The devil mocks us with his malicious ironies because he cannot see the good humor, the wild incongruity, of all that God does. 

That God spins a universe as vast and old as ours only to focus his efforts on one tiny planet and one very small sliver of time in its history is funny, if we have eyes to see it. That God calls the feeblest and most awkward of mammals—us—to share in his reign is funny, if we have eyes to see it. That God appoints beings much more powerful than us to be our servants is funny, if we have eyes to see it. And that God determines from all eternity to become one of us, to wash our feet and share our fate, to serve us and lift us into his everlasting life, well, that also is funny, if we have eyes to see it. These examples are funny in the way that only grace can be funny, in the way that all good surprises are funny, in that peculiarly personalizing way that is characteristic of the gospel, where no one has to lose and everyone can share in the great good fun. 

The devil’s problem is that he refuses to see the jest and to thereby share in its blessing, and therefore, he is reduced to a kind of counterfeit humor, weaving wicked ironies to spite God and ruin us. What, after all, could be more wickedly ironic than so spoiling the minds of God’s creatures that when Jesus came in the flesh with no intention other than to heal and save and dwell with them, in fear and envy they killed their maker? 

But such is the genius of our God, that he inhabits even that, the cruelest and most malicious of jests, subverting it with his goodness so that it finally becomes an everlasting cause of our wonder, our praise, our laughter. 

God has a sense of humor. An excellent one. God knows how to have a good laugh, the kind of laugh that is at no one’s expense, that widens and widens as a circle of joy so that all who will may enter into the laughter of the Lord. Frederick Buechner was surely right when he said that “it is only when you hear the Gospel as a wild and marvelous joke that you really hear it at all. . . . Heard as anything else, the Gospel is the church’s thing, the preacher’s thing, the lecturer’s thing.
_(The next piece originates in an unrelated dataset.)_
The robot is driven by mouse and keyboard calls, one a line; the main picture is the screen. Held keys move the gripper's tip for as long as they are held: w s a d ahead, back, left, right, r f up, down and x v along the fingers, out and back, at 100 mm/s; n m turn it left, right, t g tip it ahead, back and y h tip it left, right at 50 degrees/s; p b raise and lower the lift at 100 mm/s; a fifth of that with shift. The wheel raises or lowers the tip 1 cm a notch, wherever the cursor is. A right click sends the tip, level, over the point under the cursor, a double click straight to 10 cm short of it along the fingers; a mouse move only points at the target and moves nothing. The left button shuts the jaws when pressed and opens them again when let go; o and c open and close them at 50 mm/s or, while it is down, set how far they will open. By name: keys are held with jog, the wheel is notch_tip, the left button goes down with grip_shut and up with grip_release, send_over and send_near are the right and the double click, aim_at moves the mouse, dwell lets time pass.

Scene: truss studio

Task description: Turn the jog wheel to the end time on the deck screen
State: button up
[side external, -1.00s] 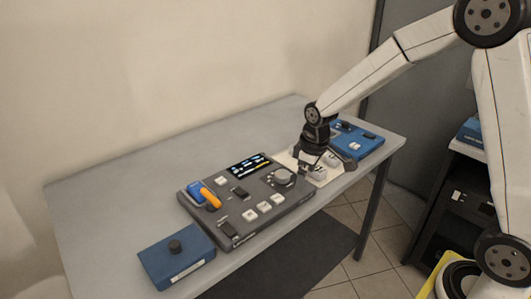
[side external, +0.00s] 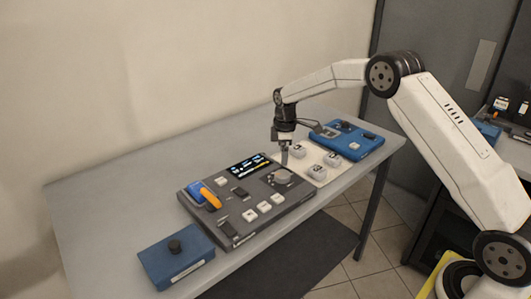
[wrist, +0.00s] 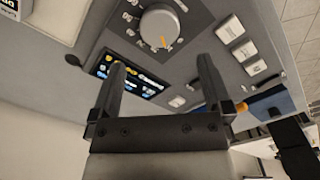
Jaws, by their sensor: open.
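The dark grey deck (side external: 258,226) lies on the table. Its round grey jog wheel (side external: 283,176) is at the deck's right end, and in the wrist view the wheel (wrist: 158,27) shows an orange mark pointing towards the bottom of the picture. The deck screen (side external: 249,165) is lit; in the wrist view the screen (wrist: 130,75) is partly hidden by a finger and its text is too small to read. My gripper (side external: 284,162) points down just above and behind the wheel, apart from it as far as I can see. In the wrist view my gripper (wrist: 160,70) is open and empty.
A white pad (side external: 319,174) with several pale blocks lies right of the deck. A blue box (side external: 345,139) stands behind it. Another blue box with a black knob (side external: 174,246) is at the front left. An orange-handled lever (side external: 210,198) rises from the deck. The table's left side is clear.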

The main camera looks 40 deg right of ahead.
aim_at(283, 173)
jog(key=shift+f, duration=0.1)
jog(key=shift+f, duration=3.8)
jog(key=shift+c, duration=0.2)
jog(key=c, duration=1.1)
Heard as a joke—high and unbidden and ringing with laughter—it can only be God’s thing.”7

And that is the hope for our lives, that in Christ Jesus, that True and Better Isaac, God’s Laughter Incarnate, every cruel and malicious irony that has ever been hurled at us will finally be taken into God, saturated with his good pleasure, and turned to our benefit so that when all is said and done, between grateful sobs, we’ll laugh with God like fools, and we’ll keep on laughing, right into the kingdom where our joy will know no end.

  1. Jenson, “Evil as Person” in Theology as Revisionary Metaphysics: Essays on God and Creation, ed. Stephen John Wright (Eugene, OR: Wipf and Stock, 2014): 137.
  2. Jenson, “Evil,” 139.
  3. Jenson, “Evil,” 140.
  4. Jenson, “Evil,” 140.
  5. Jenson, “Evil,” 140.
  6. Jenson, “Evil,” 140–41.
  7. Buechner, Telling the Truth (San Francisco, CA: Harper, 1977), 68.